Arthur on Wed, 22nd May 2013 8:52 am
http://deepresource.wordpress.com/2013/05/19/goldman-sachs-euro-here-to-stay/
Fascinating admission: Blankfein from Goldman-Sachs, one of the real rulers of the US, has to admit that the euro is here to stay. And boy, did they try to sabotage it. But it failed, as everything failed what these people tried to do since 2003. The euro, the ‘currency of the white race’, has withstood attacks from the dollar, the ‘currency of the globalist jews’.
See Bill, Europe is not collapsing at all.

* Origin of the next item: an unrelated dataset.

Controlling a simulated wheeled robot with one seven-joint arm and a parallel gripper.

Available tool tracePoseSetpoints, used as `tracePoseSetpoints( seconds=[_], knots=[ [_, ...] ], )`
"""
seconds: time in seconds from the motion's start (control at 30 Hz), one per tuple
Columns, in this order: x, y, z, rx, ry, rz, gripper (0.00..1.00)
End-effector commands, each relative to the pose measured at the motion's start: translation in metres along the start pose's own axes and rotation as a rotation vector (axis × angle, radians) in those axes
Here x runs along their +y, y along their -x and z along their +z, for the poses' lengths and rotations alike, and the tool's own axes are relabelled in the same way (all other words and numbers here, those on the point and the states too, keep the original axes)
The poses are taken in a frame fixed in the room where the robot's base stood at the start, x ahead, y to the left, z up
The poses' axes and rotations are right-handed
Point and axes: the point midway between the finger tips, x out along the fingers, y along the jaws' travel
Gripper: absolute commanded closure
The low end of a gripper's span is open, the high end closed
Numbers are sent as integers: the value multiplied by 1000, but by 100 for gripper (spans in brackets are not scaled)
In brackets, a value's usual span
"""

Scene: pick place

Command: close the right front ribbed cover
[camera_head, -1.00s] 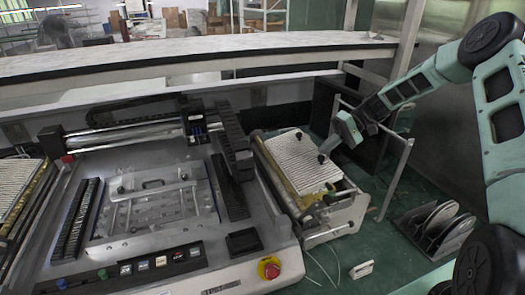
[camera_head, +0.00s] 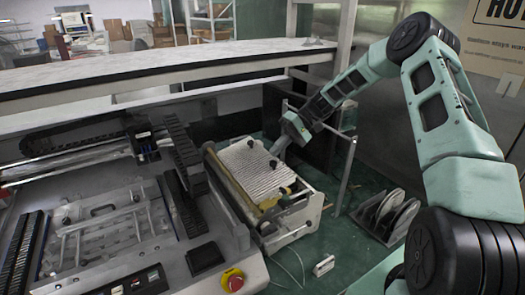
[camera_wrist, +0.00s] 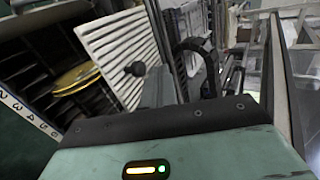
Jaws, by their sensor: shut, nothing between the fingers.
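The pale ribbed cover (camera_head: 245,165) lies over the box-like unit at the right end of the machine, with dark knobs on its top. A yellow roll shows beyond its front edge. In the wrist view the ribbed cover (camera_wrist: 110,45) stands at a slant, with a dark knob (camera_wrist: 135,68) and an open, dark interior with a yellow disc beside it. My gripper (camera_head: 277,151) is shut and empty, at the cover's right side close to a knob. Its fingers (camera_wrist: 157,88) show beside that knob in the wrist view; I cannot tell if they touch the cover.
The flatbed machine (camera_head: 205,228) with a red stop button (camera_head: 233,281) fills the left. A metal frame (camera_head: 346,170) stands right of the unit, and a rack with discs (camera_head: 390,212) is on the green floor. A long shelf (camera_head: 150,72) runs behind.

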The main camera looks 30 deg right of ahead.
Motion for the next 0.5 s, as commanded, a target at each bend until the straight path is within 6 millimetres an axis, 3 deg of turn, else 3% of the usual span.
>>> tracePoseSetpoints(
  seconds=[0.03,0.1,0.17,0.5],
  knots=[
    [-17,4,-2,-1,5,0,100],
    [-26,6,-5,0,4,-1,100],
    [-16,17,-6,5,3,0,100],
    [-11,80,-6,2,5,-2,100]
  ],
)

Bob Rohner on Thu, 30th May 2013 11:44 pm
A major point being skipped by many here is that the funds are not being cut, they are just being sent overseas to France. The USA after all has no need of new technology as long as we can just keep bouncing checks to float our welfare state. With no incentive but to swill our rot-gut and listen to rap-crap why bother. We need to explain, not how we will have to live on less energy, but how we will live on no energy as each source spirals in to obscurity from lack of development.